Heavily-armed police reportedly patrolled two recent western Rift Valley flashpoints of violence, the lakeside towns of Nakuru and Naivasha, where scores have died in gruesome attacks in recent days, witnesses said. Police officials said they were investigating who was responsible for the murder.
It came on the heels of another high-profile killing of Catholic Priest Michael Kamau Ithondeka, 41, who was murdered early Saturday, January 26, in Nakuru at an illegal roadblock set up by armed youths, reported the Catholic Information Service Africa (CISA). He was vice rector at St. Mathias Mulumba Senior Seminary in the region, where at least 55 people died in clashes since last week, Thursday January 24, the news agency said. The murdered priest, who was from the Kiambu area, near the capital Nairobi, was ordained in 1993, BosNewsLife monitored.
MEDIATING TEAM
Amid the chaos, a mediating team led by former United Nations Secretary General Kofi Annan, which has been in Kenya for a week, said it would launch formal dialogue between President Mwai Kibaki and his opposition rival Raila Odinga in Nairobi later Tuesday, January 29.
The violence underscored tensions between different ethnic groups in the East African nation. Members of President Kibaki’s Kikuyu tribe suffered heavily in the first wave of violence from members of opposition leader Odinga’s Luo tribe and other ethnic groups, including the Kalenjin and Luhya.
Witnesses said members of the Kikuyu community are involved in the latest violence, seeking revenge for earlier deadly attacks against them. Police reportedly evacuated non-Kikuyus, and hundreds sought refuge in four Catholic parishes. CISA said an operation to evacuate Catholic personnel trapped by the ethnic violence was underway since Monday, January 28, in the Catholic Diocese of Nakuru where the priest was "brutally" killed.
The diocese was moving to safety priests and other church workers from 10 parishes in the Kalenjin community heartland where members of the Kikuyu and Kisii etnic groups have been targeted in ongoing post-election skirmishes that began a month ago following the disputed re-election of President Mwai Kibaki.
TOWN RAIDED
This weekend suspected Kalenjin militants raided Burnt Forest, intending to kill displaced people camped in the town, but security personnel repulsed them, CISA quoted a Catholic priest as saying. The priest, apparently speaking on condition of anonymity because of security concerns, said the warriors returned early on Monday, January 28, and police killed seven of them, including two schoolboys. He told the agency that he fears the attackers, "armed with bows, arrows, spears, machetes and petrol, were planning another attempt on the camp."
Deadly clashes also spread to other regions, including nearby Gigil Town, where at least two people were killed, an unidentified nun was quoted as saying. She said the violence "had trapped" the community between Gilgil and Nakuru. Another church representative, Priest Fred Ogambi in Kisumu area, told CISA that youths have "chased away teachers and students from schools to ensure the institutions remain closed."

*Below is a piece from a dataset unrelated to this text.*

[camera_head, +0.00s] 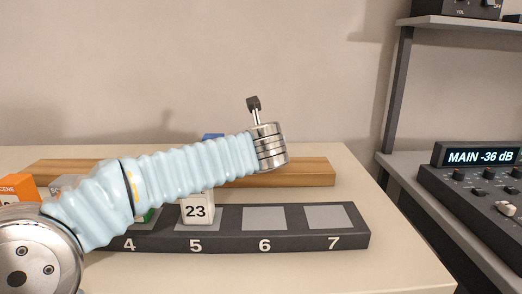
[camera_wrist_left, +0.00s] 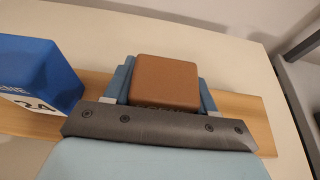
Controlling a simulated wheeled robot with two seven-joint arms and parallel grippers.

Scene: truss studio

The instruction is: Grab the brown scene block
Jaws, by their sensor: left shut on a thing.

Odinga’s Orange Democratic Movement appealed for calm and restraint following the death of their lawmaker. "This is a new kind of violence but let’s call again on people to be peaceful and to only respond to this kind of violence by shunning violence," the French News Agency AFP quoted Salim Lone, spokesman for the ODM of Odinga, as saying. "This is a very dark day for our country," he added after the first killing of a lawmaker or government official since the clashes began.